Given how many new RPGs and supplements are published in any given year, it’s far too easy to overlook reviewing a system that has a profound effect on the RPG community. But it’s never too late to go back and take a look at a product line that should have been featured here.

Given how many new RPGs and supplements are published in any given year, it’s far too easy to overlook reviewing a system that has a profound effect on the RPG community. But it’s never too late to go back and take a look at a product line that should have been featured here.

Back in 2012 at GENCON, Savage World Deluxe won a Gold ENnie for Best Game of the Year, and the system had been lauded with a GAMA Award a few years before then.

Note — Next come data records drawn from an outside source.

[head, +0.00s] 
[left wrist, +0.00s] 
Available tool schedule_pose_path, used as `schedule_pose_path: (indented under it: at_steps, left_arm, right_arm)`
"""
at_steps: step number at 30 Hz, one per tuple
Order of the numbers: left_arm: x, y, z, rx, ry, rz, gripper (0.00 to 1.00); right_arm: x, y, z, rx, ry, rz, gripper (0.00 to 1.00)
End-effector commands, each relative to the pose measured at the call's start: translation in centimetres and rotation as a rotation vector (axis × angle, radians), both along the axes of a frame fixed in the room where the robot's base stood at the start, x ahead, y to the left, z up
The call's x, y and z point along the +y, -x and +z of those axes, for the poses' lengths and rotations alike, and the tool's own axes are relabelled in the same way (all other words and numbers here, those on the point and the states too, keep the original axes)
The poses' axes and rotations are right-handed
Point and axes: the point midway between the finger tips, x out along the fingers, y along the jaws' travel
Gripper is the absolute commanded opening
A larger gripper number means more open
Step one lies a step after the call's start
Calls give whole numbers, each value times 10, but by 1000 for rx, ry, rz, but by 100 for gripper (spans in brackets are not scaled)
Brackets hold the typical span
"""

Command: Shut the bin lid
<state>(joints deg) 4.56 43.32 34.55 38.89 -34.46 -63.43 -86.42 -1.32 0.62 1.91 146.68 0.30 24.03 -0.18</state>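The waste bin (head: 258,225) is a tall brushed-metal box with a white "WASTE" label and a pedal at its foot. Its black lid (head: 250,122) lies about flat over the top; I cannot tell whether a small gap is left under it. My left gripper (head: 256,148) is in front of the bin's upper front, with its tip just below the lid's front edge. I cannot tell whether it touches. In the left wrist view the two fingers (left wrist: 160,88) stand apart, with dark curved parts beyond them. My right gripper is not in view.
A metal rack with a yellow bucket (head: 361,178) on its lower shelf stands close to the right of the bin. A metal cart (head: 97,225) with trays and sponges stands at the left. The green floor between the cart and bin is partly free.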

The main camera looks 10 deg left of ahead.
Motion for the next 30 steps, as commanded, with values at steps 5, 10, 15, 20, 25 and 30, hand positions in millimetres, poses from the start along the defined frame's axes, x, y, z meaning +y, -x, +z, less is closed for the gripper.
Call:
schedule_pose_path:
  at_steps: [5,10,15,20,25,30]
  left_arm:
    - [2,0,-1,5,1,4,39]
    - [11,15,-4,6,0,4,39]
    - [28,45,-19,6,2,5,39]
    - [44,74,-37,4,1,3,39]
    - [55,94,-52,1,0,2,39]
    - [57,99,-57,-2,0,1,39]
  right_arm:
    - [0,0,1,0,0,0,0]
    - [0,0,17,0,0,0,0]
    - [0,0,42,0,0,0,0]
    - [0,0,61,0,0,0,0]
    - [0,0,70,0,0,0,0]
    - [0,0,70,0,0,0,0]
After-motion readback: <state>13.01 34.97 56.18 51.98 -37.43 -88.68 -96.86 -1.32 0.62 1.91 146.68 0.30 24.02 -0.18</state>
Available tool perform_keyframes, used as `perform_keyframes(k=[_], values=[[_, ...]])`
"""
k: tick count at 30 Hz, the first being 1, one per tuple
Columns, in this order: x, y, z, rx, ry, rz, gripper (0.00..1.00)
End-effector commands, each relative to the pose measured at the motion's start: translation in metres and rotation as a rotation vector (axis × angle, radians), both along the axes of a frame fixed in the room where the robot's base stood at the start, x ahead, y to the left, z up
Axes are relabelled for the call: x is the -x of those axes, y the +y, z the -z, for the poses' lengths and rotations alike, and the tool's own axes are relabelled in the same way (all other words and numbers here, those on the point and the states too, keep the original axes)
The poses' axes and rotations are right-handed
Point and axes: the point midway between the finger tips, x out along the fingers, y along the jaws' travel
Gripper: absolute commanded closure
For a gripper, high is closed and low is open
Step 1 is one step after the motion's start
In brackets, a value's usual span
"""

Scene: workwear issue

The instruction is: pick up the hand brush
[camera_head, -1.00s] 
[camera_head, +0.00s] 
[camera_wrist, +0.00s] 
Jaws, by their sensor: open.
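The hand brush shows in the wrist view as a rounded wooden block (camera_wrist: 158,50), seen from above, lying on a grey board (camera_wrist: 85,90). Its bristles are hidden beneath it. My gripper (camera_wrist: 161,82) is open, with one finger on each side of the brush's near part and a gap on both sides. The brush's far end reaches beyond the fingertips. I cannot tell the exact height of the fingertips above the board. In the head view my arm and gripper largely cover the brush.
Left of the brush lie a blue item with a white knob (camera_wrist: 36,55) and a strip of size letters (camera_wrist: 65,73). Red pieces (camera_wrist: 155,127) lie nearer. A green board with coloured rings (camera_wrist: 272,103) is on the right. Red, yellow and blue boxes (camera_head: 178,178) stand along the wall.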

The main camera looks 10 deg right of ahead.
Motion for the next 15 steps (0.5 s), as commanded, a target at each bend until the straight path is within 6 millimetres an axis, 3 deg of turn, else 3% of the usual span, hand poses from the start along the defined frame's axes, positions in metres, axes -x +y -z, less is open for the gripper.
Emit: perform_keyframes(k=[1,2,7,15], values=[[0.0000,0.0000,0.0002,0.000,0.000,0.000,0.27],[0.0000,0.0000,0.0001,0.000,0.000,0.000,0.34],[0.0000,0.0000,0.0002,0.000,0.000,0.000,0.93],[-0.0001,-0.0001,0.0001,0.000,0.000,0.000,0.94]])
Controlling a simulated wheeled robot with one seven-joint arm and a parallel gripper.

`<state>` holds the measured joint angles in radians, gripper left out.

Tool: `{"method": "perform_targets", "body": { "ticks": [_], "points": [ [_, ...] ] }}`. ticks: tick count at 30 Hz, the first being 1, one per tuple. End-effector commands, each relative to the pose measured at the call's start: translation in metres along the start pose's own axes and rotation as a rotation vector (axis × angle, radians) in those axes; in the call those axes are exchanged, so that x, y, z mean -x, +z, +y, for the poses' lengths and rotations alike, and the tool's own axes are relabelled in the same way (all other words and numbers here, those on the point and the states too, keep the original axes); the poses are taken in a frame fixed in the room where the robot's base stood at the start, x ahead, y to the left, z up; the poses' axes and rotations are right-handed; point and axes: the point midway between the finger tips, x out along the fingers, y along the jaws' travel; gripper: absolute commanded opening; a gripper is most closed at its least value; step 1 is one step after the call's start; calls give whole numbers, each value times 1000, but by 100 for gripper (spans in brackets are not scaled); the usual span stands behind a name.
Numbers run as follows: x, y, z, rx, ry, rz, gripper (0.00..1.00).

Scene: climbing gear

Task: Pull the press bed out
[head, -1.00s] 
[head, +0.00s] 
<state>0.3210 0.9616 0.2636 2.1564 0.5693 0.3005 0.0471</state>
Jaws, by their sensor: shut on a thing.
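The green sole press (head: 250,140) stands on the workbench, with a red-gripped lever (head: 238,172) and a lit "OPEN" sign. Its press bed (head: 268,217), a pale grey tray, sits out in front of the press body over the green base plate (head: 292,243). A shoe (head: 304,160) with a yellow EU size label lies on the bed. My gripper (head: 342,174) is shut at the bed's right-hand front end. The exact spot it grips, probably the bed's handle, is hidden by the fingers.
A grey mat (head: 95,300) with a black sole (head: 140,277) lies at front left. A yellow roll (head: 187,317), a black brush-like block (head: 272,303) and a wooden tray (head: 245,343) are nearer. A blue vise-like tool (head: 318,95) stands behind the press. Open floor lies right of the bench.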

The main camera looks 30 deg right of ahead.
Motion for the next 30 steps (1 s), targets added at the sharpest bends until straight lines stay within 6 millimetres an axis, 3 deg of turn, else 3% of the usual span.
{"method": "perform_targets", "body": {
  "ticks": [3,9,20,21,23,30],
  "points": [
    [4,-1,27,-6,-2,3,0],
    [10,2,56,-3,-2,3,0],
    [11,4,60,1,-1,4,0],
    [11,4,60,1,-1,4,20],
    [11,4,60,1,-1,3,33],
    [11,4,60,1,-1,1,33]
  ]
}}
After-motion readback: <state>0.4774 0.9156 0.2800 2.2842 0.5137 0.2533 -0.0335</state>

Over the years, many small press publishers have created a wide range of products under the Savage World license, touching on nearly every RPG genre imaginable.

With Pinnacle Entertainment Group’s recent release of two new Savage World CompanionsScience Fiction and Super Powers – and it’s relevance to the RPG community, a review of Savage World Deluxe is long overdue on this EN World Review column.

[FYI – Check back next week for a review of PEG’s Savage World Companion: Science Fiction.]


Savage Worlds Deluxe Explorer’s Edition

  • Creators: Shane Lacy Hensley, with Clint & Jodi Black, Matthew Cutter, John Goff, Joel Kinstle, Piotr Koryś, Jordan Peacock, Teller, and Simon Lucas
  • Illustrations: Cheyenne Wright (cover & graphics); Joewie Aderes, Chris Appel, Nate Bell, Leanne Buckley, Richard Clark, Storn Cook, Lecuona Esnaola, Bartłomiej Fedyczak, Gil Formosa, Carl Frank, Jesus Garcia, Andy Hopp, Emmo Huang, Jon Joseba, Tomek Jedruszek, Todd Lockwood, Chris Malidore, Carlos NCT, Magdalena Izabela Partyka, Jordan Peacock, Marta Poludnikiewicz, Daniel Rudnicki, Christophe Swal, Tomasz Tworek, and Cheyenne Wright (interior)
  • Publisher: Pinnacle Entertainment Group
  • Year: 2012
  • Media: PDF (194 pages)
  • Price: $9.99 (Available for purchase from RPGNow.com)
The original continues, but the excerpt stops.